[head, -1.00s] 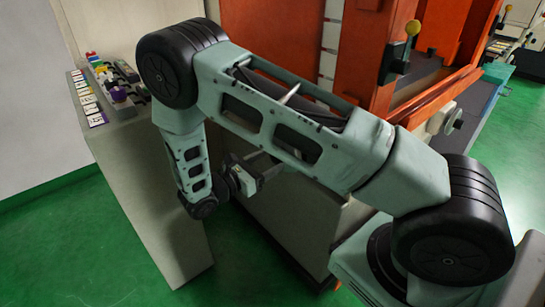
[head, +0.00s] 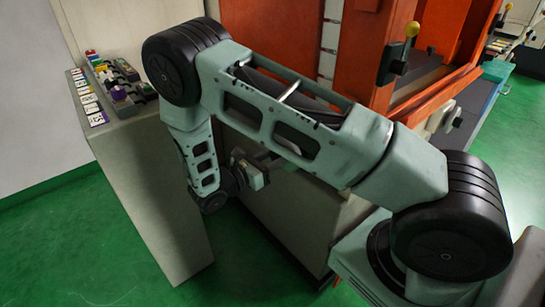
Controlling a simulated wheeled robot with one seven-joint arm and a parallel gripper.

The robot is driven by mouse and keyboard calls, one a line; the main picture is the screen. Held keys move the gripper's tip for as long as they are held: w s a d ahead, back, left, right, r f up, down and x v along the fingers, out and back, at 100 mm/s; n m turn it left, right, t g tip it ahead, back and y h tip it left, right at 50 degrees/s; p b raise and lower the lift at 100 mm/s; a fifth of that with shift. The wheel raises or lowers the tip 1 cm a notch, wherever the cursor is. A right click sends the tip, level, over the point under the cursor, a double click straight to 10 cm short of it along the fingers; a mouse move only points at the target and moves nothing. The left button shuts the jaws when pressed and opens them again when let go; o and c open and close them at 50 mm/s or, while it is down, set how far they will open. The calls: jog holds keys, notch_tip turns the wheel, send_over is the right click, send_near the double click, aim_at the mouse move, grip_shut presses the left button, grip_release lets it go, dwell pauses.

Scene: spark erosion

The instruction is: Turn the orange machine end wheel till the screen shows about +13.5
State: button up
▬▬▬
Write the material out again exactly as it appears, dropping the pictures.

# Reply to the exercise:
[head, -1.00s] 
[head, +0.00s] 
Controlling a simulated wheeled robot with one seven-joint arm and a parallel gripper.

The robot is driven by mouse and keyboard calls, one a line; the main picture is the screen. Held keys move the gripper's tip for as long as they are held: w s a d ahead, back, left, right, r f up, down and x v along the fingers, out and back, at 100 mm/s; n m turn it left, right, t g tip it ahead, back and y h tip it left, right at 50 degrees/s; p b raise and lower the lift at 100 mm/s; a fifth of that with shift. The wheel raises or lowers the tip 1 cm a notch, wherever the cursor is. A right click sends the tip, level, over the point under the cursor, a double click straight to 10 cm short of it along the fingers; a mouse move only points at the target and moves nothing. The left button shuts the jaws when pressed and opens them again when let go; o and c open and close them at 50 mm/s or, while it is down, set how far they will open. The calls: jog holds keys, notch_tip turns the wheel, send_over is the right click, send_near the double click, aim_at the mouse move, grip_shut presses the left button, grip_release lets it go, dwell pauses.

Scene: spark erosion

The instruction is: Turn the orange machine end wheel till the screen shows about +13.5
State: button up

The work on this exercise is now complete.